Consider these two important texts about the phrase "son of man." First, Psalm 8.3-6, "When I look at your heavens, the work of your fingers, the moon and the stars that you have established; what are human beings that you are mindful of them, the son of man that you care for him? Pay attention to the parallelism of Hebrew poetry, "human beings . . . son of man," "mindful of them . . . care for him." The plural "human beings" is equated with the singular "son of man." From this we begin to see that the "son of man" is not strictly an individual but a symbol of a larger group. Second, carefully study the vision of Dan. 7.14 where the "son of man" appears as an individual with the interpretation in vss. 21-22, 27 where the kingdom is given to the "holy ones," the "people of the Most High." "His kingdom" in vs. 14 is "their kingdom" in vs. 27. Again we see a collective dimension of the "son of man" symbol. The "son of man" is more than just a single individual.
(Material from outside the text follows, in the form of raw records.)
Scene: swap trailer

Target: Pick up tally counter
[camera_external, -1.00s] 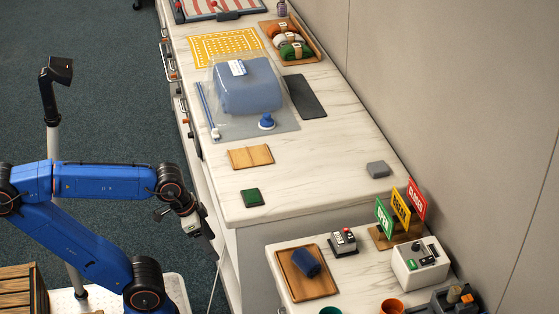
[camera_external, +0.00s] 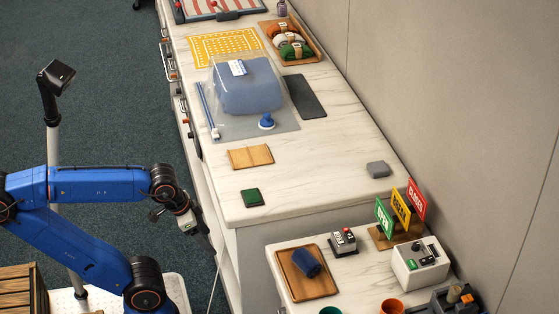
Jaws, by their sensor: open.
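A small grey device with buttons and a red knob on top (camera_external: 343,241) stands on the lower table in the front; it looks like the tally counter, though its details are too small to be sure. My gripper (camera_external: 208,238) hangs beside the long counter's left side, pointing downward. It is open and appears empty, well to the left of the device and apart from it. The fingertips are small and hard to make out.
The lower table also holds a wooden tray (camera_external: 299,290) with a rolled blue cloth (camera_external: 306,263), a white control box (camera_external: 420,263), coloured signs (camera_external: 401,207) and cups (camera_external: 391,307). The long counter (camera_external: 330,165) has a green pad (camera_external: 252,197) and grey block (camera_external: 378,169) near its front.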

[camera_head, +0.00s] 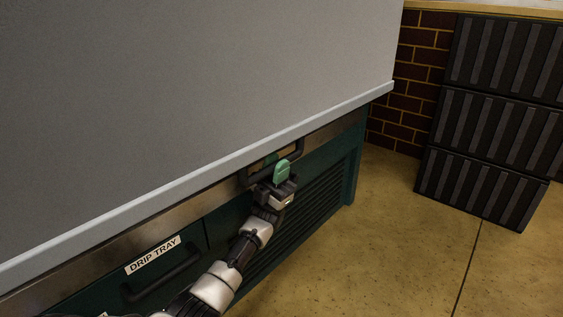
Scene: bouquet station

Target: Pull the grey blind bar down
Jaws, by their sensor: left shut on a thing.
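The grey blind (190,90) hangs across the upper left of the head view. Its lighter grey bar (150,198) runs along the bottom edge, just above the front rim of the green counter. A dark loop handle (301,147) hangs below the bar. My left gripper (280,178) is at this handle, shut on its lower part; a green finger shows and partly hides the grip. My right gripper is not in the view.
The green counter front carries a drawer labelled DRIP TRAY (153,255) and a slatted vent (310,212). Stacked dark ribbed crates (490,120) stand at the right by a brick wall (412,90). The yellowish floor (420,250) between is clear.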

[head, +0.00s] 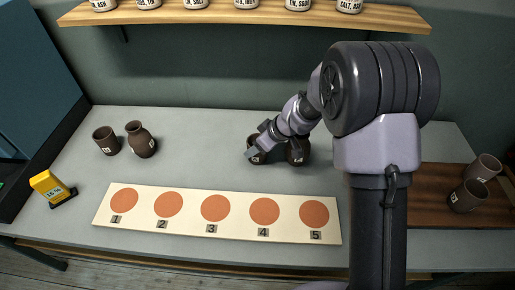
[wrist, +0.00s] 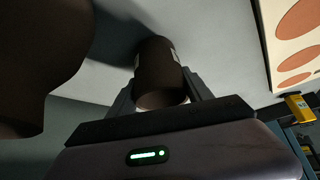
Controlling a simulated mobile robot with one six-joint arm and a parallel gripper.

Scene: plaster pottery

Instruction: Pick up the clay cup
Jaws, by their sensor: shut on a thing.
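A dark brown clay cup (wrist: 157,68) with a pale label stands between the two fingers of my gripper (wrist: 160,80) in the wrist view. The fingers are shut on its sides. In the head view my gripper (head: 259,147) is at the middle back of the table and partly covers this cup (head: 257,159). I cannot tell whether the cup touches the table. A second dark brown pot (head: 297,152) stands just right of it, and a large dark pot shape (wrist: 35,65) fills the left of the wrist view.
Another cup (head: 105,140) and a narrow-necked vase (head: 141,139) stand at the left. A cream board (head: 189,223) with numbered orange discs lies in front. Two cups stand on a wooden board (head: 430,207) at the right. A yellow device (head: 50,187) sits front left. A shelf (head: 220,14) with jars hangs above.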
What does all this mean for us? The "son of man" is a liberating and empowering symbol. It is also the antidote for the imperial "son of God" christology that has dominated the church since the time of Constantine. The church has often used its image of Jesus as "son of God" to force believers into submission to the will of a dictatorial leadership. It has taught that human beings are ignorant and cannot be trusted to think for themselves. That human beings are faithless and must be coerced with rules and regulations to act responsibly. In short, the imperial "son of God" of the Constantinian church has been used to beat people into submission to church traditions rather than to liberate them into the spiritual freedom of the children of God!
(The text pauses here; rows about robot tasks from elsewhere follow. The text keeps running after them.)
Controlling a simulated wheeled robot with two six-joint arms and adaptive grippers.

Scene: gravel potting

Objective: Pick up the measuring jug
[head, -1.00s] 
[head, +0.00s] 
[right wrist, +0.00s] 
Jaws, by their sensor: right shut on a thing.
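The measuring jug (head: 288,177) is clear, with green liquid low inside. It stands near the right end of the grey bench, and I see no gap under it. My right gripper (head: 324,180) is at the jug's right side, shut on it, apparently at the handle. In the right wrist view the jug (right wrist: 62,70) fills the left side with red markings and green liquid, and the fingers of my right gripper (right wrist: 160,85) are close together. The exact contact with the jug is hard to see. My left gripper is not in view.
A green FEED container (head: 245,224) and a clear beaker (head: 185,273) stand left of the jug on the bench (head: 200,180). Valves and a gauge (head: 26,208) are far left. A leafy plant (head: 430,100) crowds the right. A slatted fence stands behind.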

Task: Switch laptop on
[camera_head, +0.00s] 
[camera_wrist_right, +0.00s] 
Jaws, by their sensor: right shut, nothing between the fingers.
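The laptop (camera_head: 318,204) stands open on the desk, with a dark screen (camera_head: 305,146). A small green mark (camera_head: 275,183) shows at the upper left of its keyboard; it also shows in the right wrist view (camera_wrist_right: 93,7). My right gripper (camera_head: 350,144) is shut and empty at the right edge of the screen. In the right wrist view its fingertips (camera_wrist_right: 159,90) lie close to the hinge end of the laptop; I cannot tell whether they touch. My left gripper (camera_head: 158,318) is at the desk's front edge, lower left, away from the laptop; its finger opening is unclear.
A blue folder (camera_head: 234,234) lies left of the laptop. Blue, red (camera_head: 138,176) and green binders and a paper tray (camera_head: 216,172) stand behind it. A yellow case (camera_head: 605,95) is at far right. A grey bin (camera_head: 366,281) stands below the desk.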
Jesus is the head of a true and new humanity. As "son of man" he does not wish to subjugate us as other imperial leaders, both secular and religious, seek to do. Jesus wants to liberate us from all forms of imperial power and to empower us to resist such power by assisting in the work of his kingdom. Through the "son of man" we are given "glory," "honor," and "dominion" in an "everlasting kingdom" that "shall never be destroyed."